What the exercise asks: Below is a listing; restate from it, character for character, the lines beginning at the line holding "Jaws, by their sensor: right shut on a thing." and ending at the line holding "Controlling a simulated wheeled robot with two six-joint", both included.
★ ★ ★ ★ ★ ★ ★
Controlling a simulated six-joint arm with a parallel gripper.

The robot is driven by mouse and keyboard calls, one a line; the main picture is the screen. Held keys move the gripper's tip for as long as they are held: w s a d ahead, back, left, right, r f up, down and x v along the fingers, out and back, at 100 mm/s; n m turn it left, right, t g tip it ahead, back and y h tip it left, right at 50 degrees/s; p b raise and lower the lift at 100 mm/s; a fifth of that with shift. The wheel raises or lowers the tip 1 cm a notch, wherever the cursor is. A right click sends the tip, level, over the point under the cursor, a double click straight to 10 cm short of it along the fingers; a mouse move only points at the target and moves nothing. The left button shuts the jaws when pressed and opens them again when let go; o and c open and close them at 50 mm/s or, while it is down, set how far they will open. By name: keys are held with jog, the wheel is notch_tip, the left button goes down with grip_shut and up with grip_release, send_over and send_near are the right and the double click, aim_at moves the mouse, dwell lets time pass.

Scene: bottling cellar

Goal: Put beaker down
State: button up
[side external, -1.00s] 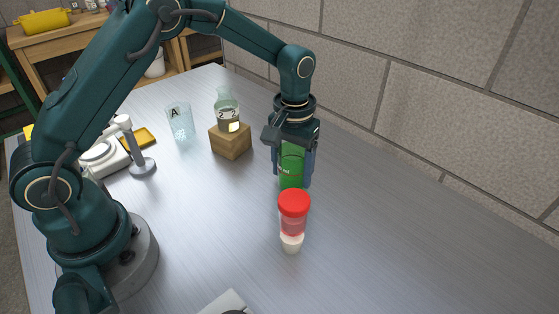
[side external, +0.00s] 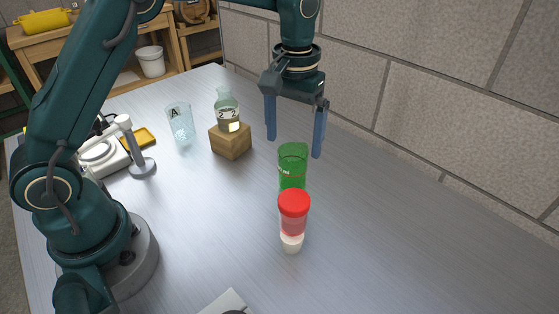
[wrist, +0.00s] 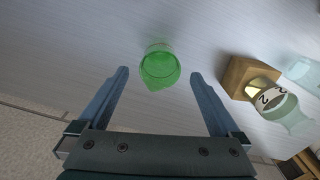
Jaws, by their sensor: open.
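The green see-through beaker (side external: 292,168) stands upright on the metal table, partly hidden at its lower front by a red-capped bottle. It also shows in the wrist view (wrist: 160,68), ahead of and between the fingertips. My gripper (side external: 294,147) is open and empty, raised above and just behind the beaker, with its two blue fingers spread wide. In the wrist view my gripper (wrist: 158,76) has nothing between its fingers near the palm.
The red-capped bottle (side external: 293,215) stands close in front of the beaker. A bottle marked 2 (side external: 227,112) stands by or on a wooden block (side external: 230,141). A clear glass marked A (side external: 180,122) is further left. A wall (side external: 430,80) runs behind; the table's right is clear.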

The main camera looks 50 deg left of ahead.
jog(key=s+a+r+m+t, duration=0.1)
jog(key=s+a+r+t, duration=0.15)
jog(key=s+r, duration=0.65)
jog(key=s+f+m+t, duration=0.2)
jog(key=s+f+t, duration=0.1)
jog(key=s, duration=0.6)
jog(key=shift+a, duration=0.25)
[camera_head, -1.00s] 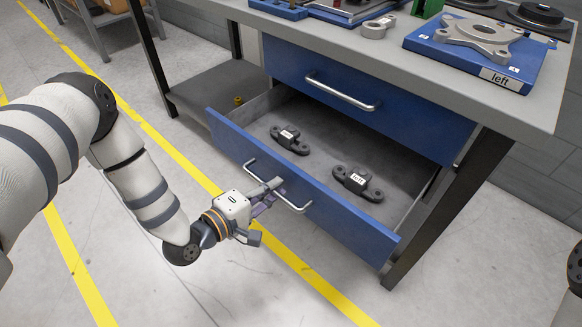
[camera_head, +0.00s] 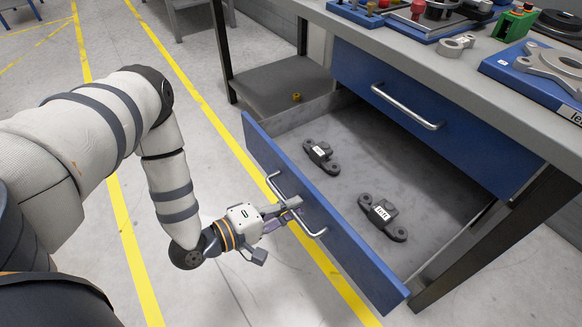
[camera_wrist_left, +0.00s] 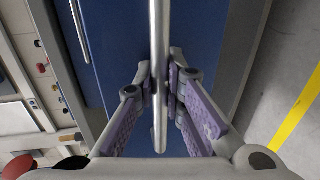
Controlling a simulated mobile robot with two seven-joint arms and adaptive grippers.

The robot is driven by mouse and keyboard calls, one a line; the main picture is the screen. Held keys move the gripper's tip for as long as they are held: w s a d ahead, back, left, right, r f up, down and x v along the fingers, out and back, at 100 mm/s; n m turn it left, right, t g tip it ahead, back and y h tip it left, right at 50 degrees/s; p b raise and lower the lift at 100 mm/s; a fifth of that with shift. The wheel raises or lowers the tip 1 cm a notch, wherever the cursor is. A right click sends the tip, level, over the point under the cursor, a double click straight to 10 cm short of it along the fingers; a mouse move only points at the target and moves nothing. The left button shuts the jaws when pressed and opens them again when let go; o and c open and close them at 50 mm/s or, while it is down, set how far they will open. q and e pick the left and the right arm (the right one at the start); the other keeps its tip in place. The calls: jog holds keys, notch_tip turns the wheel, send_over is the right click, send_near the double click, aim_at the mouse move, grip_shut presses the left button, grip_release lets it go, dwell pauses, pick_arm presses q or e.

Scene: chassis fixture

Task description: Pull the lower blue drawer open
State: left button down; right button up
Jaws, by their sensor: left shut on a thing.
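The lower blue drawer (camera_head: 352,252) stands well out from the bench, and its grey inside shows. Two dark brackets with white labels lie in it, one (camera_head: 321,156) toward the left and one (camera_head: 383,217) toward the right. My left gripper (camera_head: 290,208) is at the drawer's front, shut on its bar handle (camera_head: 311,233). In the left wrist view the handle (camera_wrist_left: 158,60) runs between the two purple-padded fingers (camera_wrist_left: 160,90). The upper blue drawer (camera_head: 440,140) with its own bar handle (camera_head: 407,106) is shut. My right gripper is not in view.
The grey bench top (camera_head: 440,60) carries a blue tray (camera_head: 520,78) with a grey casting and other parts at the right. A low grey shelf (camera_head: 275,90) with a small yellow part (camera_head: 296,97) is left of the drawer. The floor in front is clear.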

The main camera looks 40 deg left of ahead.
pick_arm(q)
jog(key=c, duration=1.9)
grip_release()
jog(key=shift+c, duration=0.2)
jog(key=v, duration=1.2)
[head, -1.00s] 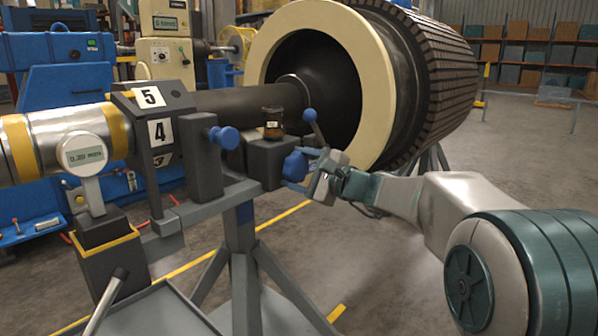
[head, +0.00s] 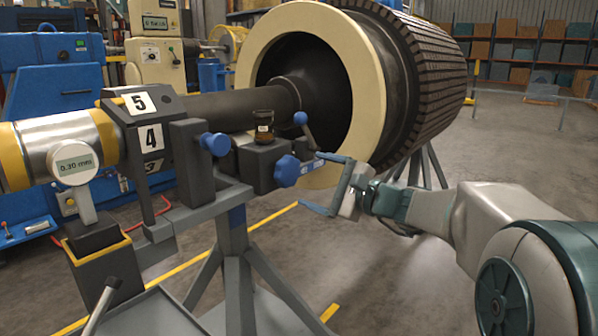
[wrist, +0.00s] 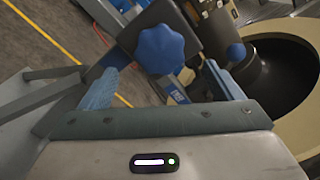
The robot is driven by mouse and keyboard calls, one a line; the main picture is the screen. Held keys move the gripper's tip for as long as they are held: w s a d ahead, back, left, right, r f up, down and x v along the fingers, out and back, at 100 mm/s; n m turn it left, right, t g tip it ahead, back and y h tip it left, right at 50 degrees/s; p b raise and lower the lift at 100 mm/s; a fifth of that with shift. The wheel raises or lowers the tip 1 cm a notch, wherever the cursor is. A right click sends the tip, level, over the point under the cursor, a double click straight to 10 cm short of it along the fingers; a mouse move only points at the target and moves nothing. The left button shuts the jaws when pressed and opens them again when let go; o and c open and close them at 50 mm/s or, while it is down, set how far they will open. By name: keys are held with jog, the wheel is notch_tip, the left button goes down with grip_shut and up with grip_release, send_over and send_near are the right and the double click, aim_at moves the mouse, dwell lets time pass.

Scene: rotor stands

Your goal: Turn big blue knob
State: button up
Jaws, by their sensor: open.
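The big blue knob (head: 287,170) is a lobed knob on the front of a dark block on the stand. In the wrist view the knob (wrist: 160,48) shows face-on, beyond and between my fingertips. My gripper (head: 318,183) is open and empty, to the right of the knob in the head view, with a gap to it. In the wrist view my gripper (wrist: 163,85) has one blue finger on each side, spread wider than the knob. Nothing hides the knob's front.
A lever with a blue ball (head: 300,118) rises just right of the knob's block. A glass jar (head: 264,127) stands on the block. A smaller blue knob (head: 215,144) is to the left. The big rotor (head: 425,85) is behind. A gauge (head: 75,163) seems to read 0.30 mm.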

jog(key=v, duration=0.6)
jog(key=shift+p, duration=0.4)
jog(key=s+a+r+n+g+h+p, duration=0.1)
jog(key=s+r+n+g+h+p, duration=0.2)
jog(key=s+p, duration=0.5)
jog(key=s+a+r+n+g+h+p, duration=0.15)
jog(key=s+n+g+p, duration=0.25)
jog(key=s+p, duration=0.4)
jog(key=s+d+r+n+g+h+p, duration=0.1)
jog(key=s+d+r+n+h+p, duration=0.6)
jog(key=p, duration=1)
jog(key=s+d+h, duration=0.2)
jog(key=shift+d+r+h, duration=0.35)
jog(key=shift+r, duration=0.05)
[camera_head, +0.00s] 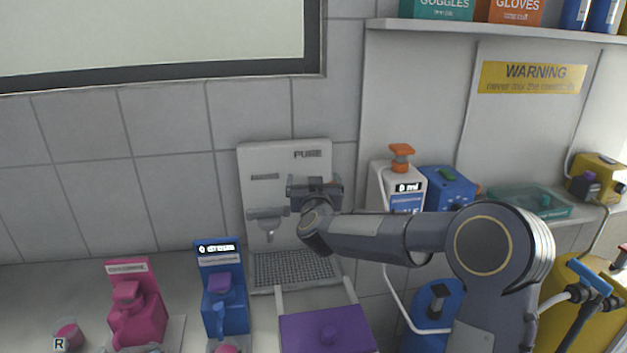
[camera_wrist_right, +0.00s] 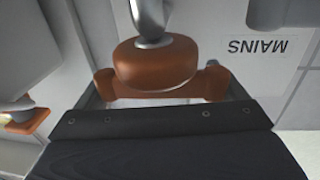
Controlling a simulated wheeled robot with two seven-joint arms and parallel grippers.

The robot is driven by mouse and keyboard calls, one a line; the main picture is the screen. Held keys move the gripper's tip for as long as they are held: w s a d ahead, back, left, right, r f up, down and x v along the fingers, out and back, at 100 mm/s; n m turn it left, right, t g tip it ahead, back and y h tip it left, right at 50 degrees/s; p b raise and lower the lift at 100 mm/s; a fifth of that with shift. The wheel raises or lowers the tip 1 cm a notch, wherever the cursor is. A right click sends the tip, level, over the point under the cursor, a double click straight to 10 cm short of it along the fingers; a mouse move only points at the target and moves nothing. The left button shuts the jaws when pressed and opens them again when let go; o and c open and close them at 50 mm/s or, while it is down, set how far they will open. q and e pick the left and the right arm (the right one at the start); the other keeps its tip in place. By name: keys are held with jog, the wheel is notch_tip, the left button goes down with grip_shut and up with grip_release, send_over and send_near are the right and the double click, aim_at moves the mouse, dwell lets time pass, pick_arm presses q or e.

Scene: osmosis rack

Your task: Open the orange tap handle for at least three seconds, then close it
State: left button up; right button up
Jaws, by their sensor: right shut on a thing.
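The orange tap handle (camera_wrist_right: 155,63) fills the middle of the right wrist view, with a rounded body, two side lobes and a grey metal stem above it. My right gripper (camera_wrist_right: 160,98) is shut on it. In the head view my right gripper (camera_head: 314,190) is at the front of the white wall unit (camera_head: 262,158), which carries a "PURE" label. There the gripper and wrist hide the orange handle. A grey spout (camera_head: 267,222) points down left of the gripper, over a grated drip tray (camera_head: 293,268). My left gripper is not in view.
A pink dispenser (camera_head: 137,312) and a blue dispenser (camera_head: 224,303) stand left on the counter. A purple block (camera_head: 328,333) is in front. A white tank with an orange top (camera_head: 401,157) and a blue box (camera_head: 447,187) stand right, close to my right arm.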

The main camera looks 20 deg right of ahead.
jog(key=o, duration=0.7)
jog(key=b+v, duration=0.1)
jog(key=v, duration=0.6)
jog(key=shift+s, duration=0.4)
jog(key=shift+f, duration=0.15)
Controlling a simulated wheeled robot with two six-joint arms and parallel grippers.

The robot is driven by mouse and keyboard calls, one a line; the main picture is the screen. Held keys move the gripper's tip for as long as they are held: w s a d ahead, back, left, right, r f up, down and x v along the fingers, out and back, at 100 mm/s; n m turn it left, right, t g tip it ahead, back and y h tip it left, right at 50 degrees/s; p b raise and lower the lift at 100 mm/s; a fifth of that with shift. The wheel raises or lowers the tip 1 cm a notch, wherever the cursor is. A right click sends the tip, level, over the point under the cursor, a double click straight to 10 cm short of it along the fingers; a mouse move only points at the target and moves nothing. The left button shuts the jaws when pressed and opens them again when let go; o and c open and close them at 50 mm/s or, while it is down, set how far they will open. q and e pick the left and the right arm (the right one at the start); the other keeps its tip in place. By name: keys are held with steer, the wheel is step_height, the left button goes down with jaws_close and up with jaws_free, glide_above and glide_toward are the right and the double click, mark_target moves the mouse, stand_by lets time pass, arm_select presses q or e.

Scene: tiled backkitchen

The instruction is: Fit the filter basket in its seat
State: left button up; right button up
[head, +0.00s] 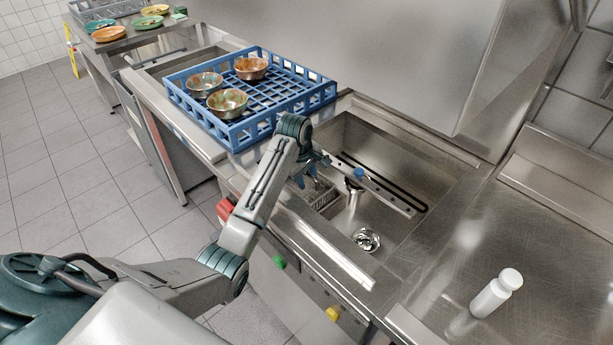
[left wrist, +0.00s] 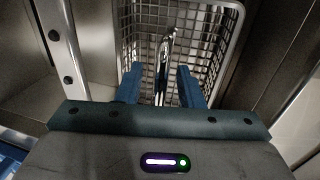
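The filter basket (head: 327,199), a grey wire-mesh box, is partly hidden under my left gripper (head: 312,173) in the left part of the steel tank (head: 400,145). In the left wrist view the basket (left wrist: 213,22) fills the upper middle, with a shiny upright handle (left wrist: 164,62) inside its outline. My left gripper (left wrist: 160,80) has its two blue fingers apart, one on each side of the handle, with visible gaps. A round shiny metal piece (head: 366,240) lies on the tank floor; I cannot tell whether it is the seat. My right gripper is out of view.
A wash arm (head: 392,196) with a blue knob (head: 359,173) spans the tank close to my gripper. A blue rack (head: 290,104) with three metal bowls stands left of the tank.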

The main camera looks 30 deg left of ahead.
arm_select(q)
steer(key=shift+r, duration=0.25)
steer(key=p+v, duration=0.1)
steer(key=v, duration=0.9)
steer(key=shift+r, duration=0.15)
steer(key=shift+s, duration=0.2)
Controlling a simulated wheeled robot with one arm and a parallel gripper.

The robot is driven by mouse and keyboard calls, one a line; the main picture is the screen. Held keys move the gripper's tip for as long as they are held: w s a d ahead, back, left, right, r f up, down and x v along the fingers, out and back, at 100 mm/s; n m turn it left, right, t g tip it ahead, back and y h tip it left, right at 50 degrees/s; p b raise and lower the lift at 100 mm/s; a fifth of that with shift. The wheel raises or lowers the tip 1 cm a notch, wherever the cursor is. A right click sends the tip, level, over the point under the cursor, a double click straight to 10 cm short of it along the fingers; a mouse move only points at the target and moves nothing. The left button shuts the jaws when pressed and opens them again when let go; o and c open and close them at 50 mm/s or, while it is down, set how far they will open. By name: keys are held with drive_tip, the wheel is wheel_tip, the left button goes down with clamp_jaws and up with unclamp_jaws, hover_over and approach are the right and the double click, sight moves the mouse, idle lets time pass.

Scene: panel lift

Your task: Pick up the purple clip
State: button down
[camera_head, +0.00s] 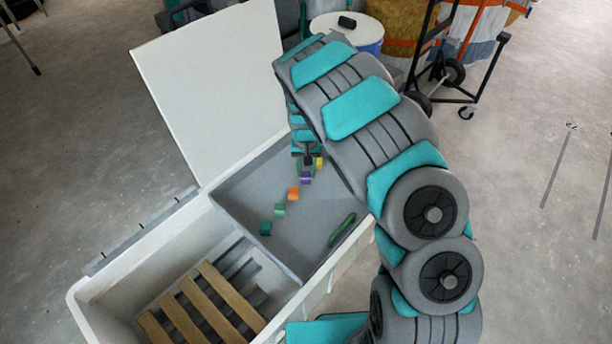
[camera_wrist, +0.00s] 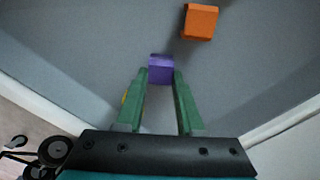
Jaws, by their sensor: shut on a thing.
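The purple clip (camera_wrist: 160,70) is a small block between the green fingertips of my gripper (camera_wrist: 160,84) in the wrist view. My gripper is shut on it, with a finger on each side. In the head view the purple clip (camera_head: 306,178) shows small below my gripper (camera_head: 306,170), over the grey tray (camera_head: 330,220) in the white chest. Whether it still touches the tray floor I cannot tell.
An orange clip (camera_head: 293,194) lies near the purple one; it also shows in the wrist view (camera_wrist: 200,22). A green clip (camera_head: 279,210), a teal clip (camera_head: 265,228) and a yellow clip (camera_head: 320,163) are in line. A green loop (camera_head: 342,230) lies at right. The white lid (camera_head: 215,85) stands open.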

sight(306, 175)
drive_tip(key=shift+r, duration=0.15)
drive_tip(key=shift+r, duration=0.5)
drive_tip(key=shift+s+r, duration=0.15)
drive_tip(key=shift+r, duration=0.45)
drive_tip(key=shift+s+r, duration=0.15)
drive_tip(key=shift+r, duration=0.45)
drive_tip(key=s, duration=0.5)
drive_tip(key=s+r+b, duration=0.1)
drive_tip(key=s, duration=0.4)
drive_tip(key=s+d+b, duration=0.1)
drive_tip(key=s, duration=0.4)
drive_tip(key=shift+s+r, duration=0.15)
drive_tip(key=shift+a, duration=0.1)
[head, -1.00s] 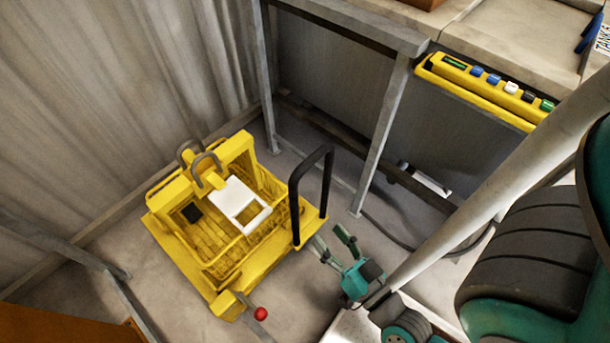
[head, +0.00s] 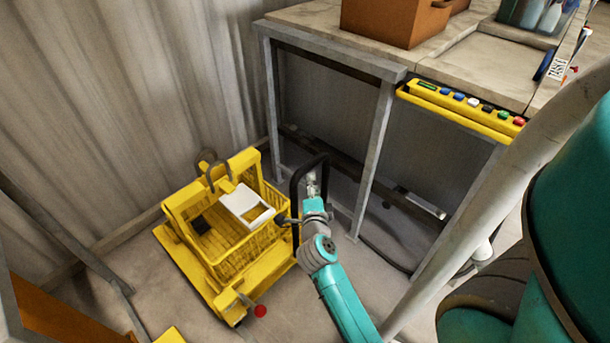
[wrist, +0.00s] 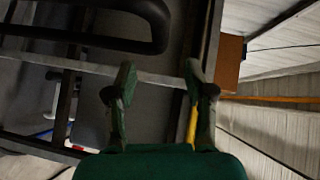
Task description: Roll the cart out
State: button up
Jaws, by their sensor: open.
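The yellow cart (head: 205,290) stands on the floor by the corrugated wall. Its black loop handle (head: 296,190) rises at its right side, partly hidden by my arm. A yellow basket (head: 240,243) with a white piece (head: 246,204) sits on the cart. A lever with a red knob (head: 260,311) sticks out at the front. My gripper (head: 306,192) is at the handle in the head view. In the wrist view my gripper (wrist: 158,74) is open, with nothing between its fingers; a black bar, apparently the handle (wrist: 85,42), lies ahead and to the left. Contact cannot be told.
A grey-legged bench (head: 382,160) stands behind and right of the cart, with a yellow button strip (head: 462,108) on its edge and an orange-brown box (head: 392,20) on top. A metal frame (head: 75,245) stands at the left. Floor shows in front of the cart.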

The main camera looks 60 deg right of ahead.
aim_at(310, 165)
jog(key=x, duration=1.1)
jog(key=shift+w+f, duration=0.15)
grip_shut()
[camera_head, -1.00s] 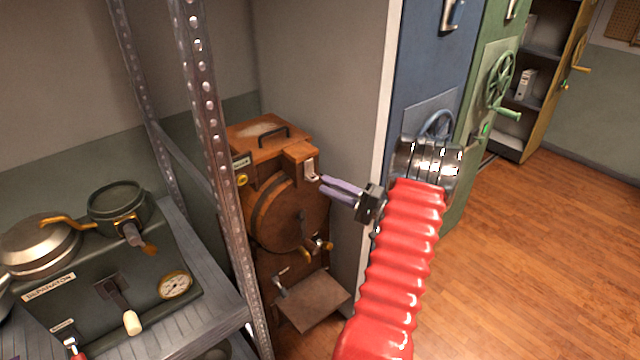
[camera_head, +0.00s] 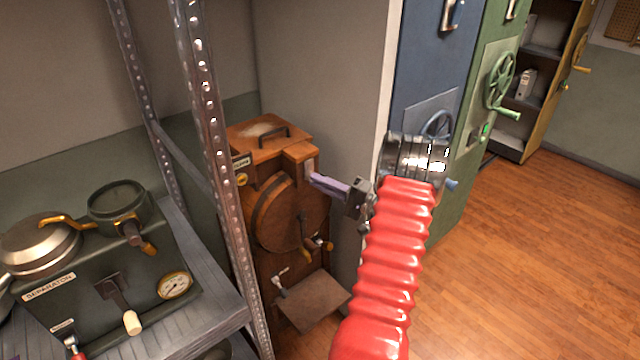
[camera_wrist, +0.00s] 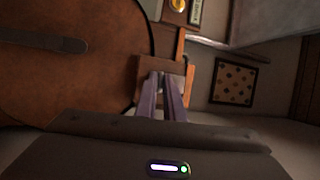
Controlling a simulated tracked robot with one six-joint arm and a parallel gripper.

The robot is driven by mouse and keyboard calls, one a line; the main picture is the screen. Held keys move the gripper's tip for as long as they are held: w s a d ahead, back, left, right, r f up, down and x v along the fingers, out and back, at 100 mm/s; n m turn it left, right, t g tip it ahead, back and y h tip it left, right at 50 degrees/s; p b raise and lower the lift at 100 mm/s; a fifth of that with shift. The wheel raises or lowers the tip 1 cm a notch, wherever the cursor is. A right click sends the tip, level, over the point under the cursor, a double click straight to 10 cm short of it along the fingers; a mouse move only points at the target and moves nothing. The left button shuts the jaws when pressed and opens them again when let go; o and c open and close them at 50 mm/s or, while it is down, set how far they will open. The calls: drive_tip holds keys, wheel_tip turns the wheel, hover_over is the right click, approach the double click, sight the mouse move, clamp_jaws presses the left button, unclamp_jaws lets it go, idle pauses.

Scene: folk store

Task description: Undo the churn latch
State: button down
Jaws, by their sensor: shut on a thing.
★ ★ ★ ★ ★ ★ ★
Result of this exercise:
Jaws, by their sensor: right shut on a thing.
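The orange tap handle (camera_wrist_right: 155,63) fills the middle of the right wrist view, with a rounded body, two side lobes and a grey metal stem above it. My right gripper (camera_wrist_right: 160,98) is shut on it. In the head view my right gripper (camera_head: 314,190) is at the front of the white wall unit (camera_head: 262,158), which carries a "PURE" label. There the gripper and wrist hide the orange handle. A grey spout (camera_head: 267,222) points down left of the gripper, over a grated drip tray (camera_head: 293,268). My left gripper is not in view.
A pink dispenser (camera_head: 137,312) and a blue dispenser (camera_head: 224,303) stand left on the counter. A purple block (camera_head: 328,333) is in front. A white tank with an orange top (camera_head: 401,157) and a blue box (camera_head: 447,187) stand right, close to my right arm.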

The main camera looks 20 deg right of ahead.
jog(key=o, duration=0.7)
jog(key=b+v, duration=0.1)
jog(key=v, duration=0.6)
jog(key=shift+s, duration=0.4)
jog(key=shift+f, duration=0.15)
Controlling a simulated wheeled robot with two six-joint arms and parallel grippers.

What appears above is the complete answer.